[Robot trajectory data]

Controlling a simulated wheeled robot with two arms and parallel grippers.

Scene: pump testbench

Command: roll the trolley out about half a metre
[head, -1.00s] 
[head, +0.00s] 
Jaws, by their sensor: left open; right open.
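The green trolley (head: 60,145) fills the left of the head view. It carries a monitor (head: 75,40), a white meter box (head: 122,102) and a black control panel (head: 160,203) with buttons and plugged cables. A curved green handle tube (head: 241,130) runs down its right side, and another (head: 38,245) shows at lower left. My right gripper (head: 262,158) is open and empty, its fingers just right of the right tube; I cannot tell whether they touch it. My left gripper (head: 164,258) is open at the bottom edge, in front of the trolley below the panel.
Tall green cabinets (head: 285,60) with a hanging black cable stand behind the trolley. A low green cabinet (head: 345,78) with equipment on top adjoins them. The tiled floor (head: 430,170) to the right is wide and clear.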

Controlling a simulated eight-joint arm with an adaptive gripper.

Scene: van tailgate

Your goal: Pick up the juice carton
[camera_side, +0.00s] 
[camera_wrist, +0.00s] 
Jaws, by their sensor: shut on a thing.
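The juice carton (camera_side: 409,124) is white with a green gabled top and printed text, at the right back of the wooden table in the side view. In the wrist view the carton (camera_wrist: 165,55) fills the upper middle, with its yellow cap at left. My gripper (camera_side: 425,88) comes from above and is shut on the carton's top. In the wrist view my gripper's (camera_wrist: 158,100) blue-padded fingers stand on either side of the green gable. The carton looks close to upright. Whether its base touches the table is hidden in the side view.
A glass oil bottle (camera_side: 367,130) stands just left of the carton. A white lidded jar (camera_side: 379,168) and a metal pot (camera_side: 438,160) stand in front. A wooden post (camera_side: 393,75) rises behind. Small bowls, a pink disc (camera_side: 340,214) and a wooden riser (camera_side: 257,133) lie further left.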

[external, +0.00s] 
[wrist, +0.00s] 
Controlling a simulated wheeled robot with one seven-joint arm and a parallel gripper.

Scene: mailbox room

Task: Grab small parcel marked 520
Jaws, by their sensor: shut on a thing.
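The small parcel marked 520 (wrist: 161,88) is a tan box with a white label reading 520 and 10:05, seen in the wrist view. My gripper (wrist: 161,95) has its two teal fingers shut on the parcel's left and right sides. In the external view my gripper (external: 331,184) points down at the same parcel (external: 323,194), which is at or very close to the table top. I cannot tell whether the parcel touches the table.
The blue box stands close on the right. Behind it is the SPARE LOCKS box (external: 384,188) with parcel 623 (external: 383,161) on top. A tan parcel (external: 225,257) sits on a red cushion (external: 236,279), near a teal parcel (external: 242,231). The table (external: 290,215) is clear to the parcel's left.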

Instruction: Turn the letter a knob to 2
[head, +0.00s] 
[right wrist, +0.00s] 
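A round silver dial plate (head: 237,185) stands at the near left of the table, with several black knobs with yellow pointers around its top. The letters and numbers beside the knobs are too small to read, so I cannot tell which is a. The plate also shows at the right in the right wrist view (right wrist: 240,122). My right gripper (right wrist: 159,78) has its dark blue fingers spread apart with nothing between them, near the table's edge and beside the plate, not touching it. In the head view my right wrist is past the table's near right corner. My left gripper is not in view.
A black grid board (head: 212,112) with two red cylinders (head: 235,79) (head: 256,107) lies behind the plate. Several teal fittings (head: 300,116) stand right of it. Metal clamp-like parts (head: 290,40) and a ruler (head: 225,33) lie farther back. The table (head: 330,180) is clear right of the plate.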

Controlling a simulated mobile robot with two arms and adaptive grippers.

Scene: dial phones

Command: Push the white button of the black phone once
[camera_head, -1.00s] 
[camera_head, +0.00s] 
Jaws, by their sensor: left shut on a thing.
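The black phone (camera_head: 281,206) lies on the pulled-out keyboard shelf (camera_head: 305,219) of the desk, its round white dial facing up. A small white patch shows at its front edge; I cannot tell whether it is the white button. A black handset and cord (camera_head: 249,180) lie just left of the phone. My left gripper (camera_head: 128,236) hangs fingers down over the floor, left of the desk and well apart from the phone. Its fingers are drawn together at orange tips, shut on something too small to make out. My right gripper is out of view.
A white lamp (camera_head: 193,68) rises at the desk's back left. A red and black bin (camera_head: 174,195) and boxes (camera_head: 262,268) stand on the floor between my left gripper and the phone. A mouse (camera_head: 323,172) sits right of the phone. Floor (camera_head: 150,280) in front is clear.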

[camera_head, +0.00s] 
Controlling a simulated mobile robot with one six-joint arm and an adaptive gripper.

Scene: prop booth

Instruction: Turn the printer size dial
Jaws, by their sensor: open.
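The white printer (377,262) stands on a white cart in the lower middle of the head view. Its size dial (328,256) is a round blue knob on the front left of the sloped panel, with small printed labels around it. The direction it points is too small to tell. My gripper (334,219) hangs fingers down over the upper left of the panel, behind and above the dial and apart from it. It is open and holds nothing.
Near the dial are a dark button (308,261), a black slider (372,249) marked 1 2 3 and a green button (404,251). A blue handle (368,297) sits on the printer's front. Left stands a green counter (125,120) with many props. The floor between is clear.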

**WHAT THIS TASK INVOLVES:** Write out every entry exactly as given.

**EXERCISE ANSWER:**
Controlling a simulated wheeled robot with two arms and parallel grippers.

Scene: pump testbench

Command: roll the trolley out about half a metre
[head, -1.00s] 
[head, +0.00s] 
Jaws, by their sensor: left open; right open.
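The green trolley (head: 60,145) fills the left of the head view. It carries a monitor (head: 75,40), a white meter box (head: 122,102) and a black control panel (head: 160,203) with buttons and plugged cables. A curved green handle tube (head: 241,130) runs down its right side, and another (head: 38,245) shows at lower left. My right gripper (head: 262,158) is open and empty, its fingers just right of the right tube; I cannot tell whether they touch it. My left gripper (head: 164,258) is open at the bottom edge, in front of the trolley below the panel.
Tall green cabinets (head: 285,60) with a hanging black cable stand behind the trolley. A low green cabinet (head: 345,78) with equipment on top adjoins them. The tiled floor (head: 430,170) to the right is wide and clear.

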Controlling a simulated eight-joint arm with an adaptive gripper.

Scene: van tailgate

Your goal: Pick up the juice carton
[camera_side, +0.00s] 
[camera_wrist, +0.00s] 
Jaws, by their sensor: shut on a thing.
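The juice carton (camera_side: 409,124) is white with a green gabled top and printed text, at the right back of the wooden table in the side view. In the wrist view the carton (camera_wrist: 165,55) fills the upper middle, with its yellow cap at left. My gripper (camera_side: 425,88) comes from above and is shut on the carton's top. In the wrist view my gripper's (camera_wrist: 158,100) blue-padded fingers stand on either side of the green gable. The carton looks close to upright. Whether its base touches the table is hidden in the side view.
A glass oil bottle (camera_side: 367,130) stands just left of the carton. A white lidded jar (camera_side: 379,168) and a metal pot (camera_side: 438,160) stand in front. A wooden post (camera_side: 393,75) rises behind. Small bowls, a pink disc (camera_side: 340,214) and a wooden riser (camera_side: 257,133) lie further left.

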[external, +0.00s] 
[wrist, +0.00s] 
Controlling a simulated wheeled robot with one seven-joint arm and a parallel gripper.

Scene: mailbox room

Task: Grab small parcel marked 520
Jaws, by their sensor: shut on a thing.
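The small parcel marked 520 (wrist: 161,88) is a tan box with a white label reading 520 and 10:05, seen in the wrist view. My gripper (wrist: 161,95) has its two teal fingers shut on the parcel's left and right sides. In the external view my gripper (external: 331,184) points down at the same parcel (external: 323,194), which is at or very close to the table top. I cannot tell whether the parcel touches the table.
The blue box stands close on the right. Behind it is the SPARE LOCKS box (external: 384,188) with parcel 623 (external: 383,161) on top. A tan parcel (external: 225,257) sits on a red cushion (external: 236,279), near a teal parcel (external: 242,231). The table (external: 290,215) is clear to the parcel's left.

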Instruction: Turn the letter a knob to 2
[head, +0.00s] 
[right wrist, +0.00s] 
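A round silver dial plate (head: 237,185) stands at the near left of the table, with several black knobs with yellow pointers around its top. The letters and numbers beside the knobs are too small to read, so I cannot tell which is a. The plate also shows at the right in the right wrist view (right wrist: 240,122). My right gripper (right wrist: 159,78) has its dark blue fingers spread apart with nothing between them, near the table's edge and beside the plate, not touching it. In the head view my right wrist is past the table's near right corner. My left gripper is not in view.
A black grid board (head: 212,112) with two red cylinders (head: 235,79) (head: 256,107) lies behind the plate. Several teal fittings (head: 300,116) stand right of it. Metal clamp-like parts (head: 290,40) and a ruler (head: 225,33) lie farther back. The table (head: 330,180) is clear right of the plate.

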Controlling a simulated mobile robot with two arms and adaptive grippers.

Scene: dial phones

Command: Push the white button of the black phone once
[camera_head, -1.00s] 
[camera_head, +0.00s] 
Jaws, by their sensor: left shut on a thing.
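The black phone (camera_head: 281,206) lies on the pulled-out keyboard shelf (camera_head: 305,219) of the desk, its round white dial facing up. A small white patch shows at its front edge; I cannot tell whether it is the white button. A black handset and cord (camera_head: 249,180) lie just left of the phone. My left gripper (camera_head: 128,236) hangs fingers down over the floor, left of the desk and well apart from the phone. Its fingers are drawn together at orange tips, shut on something too small to make out. My right gripper is out of view.
A white lamp (camera_head: 193,68) rises at the desk's back left. A red and black bin (camera_head: 174,195) and boxes (camera_head: 262,268) stand on the floor between my left gripper and the phone. A mouse (camera_head: 323,172) sits right of the phone. Floor (camera_head: 150,280) in front is clear.

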[camera_head, +0.00s] 
Controlling a simulated mobile robot with one six-joint arm and an adaptive gripper.

Scene: prop booth

Instruction: Turn the printer size dial
Jaws, by their sensor: open.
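The white printer (377,262) stands on a white cart in the lower middle of the head view. Its size dial (328,256) is a round blue knob on the front left of the sloped panel, with small printed labels around it. The direction it points is too small to tell. My gripper (334,219) hangs fingers down over the upper left of the panel, behind and above the dial and apart from it. It is open and holds nothing.
Near the dial are a dark button (308,261), a black slider (372,249) marked 1 2 3 and a green button (404,251). A blue handle (368,297) sits on the printer's front. Left stands a green counter (125,120) with many props. The floor between is clear.

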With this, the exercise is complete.